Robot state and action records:
+--
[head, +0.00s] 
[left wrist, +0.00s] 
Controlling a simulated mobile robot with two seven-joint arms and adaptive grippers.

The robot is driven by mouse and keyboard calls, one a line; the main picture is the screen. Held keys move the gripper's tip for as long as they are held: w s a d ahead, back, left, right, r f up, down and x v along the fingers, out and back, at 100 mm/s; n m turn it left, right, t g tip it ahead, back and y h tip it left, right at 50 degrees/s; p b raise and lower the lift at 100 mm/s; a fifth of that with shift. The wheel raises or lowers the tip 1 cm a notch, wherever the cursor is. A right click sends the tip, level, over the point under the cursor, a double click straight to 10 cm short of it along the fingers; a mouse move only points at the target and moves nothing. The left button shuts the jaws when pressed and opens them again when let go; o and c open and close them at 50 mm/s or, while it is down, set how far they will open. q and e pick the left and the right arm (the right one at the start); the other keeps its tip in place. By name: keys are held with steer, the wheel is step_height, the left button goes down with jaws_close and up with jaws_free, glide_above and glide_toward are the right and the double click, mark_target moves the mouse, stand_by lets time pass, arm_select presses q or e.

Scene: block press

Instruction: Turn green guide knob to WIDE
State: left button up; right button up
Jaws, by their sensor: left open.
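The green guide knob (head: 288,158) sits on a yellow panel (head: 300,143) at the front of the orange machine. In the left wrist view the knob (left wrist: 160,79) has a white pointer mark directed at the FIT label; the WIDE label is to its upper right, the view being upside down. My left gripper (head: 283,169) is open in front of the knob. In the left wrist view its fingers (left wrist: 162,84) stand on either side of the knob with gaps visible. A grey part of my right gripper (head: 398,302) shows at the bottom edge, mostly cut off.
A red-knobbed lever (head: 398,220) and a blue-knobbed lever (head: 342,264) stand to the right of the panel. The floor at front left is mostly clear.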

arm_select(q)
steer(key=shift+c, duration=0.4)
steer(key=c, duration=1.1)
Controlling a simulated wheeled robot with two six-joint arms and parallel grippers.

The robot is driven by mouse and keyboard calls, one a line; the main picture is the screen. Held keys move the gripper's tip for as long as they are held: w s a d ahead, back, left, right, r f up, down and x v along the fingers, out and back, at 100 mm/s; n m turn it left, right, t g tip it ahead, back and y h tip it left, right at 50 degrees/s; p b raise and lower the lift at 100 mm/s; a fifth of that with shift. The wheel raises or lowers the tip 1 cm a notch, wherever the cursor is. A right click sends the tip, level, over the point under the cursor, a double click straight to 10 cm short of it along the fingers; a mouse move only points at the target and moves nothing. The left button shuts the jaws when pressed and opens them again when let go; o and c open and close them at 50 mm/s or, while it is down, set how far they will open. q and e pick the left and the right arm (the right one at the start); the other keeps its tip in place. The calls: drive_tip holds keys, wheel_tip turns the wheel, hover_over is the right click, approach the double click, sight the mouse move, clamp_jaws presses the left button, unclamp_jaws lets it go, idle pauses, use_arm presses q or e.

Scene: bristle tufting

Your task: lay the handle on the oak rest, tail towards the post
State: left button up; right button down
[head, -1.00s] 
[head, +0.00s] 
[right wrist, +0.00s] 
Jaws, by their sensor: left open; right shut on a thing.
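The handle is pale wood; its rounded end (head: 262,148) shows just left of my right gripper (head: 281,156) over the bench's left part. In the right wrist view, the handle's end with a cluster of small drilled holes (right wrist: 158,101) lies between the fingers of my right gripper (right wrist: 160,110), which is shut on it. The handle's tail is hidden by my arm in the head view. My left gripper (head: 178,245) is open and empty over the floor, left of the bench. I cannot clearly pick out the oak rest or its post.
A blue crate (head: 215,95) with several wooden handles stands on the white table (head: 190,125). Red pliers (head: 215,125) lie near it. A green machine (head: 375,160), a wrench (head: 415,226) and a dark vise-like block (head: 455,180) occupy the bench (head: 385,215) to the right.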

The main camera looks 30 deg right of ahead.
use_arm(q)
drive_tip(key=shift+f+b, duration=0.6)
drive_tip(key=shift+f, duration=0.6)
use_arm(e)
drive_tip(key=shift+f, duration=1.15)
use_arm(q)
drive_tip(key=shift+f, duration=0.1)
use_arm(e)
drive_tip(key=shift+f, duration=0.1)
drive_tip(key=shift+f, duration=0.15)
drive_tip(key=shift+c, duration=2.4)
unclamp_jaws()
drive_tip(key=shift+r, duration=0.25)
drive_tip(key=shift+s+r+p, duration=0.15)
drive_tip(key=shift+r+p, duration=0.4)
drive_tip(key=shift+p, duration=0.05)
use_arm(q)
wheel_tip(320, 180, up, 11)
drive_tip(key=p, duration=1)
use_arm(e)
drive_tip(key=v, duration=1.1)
+--
Identify each line of the material where the word "arms" shows up, and copy it.

Controlling a simulated mobile robot with two seven-joint arms and adaptive grippers.
Controlling a simulated wheeled robot with two six-joint arms and parallel grippers.

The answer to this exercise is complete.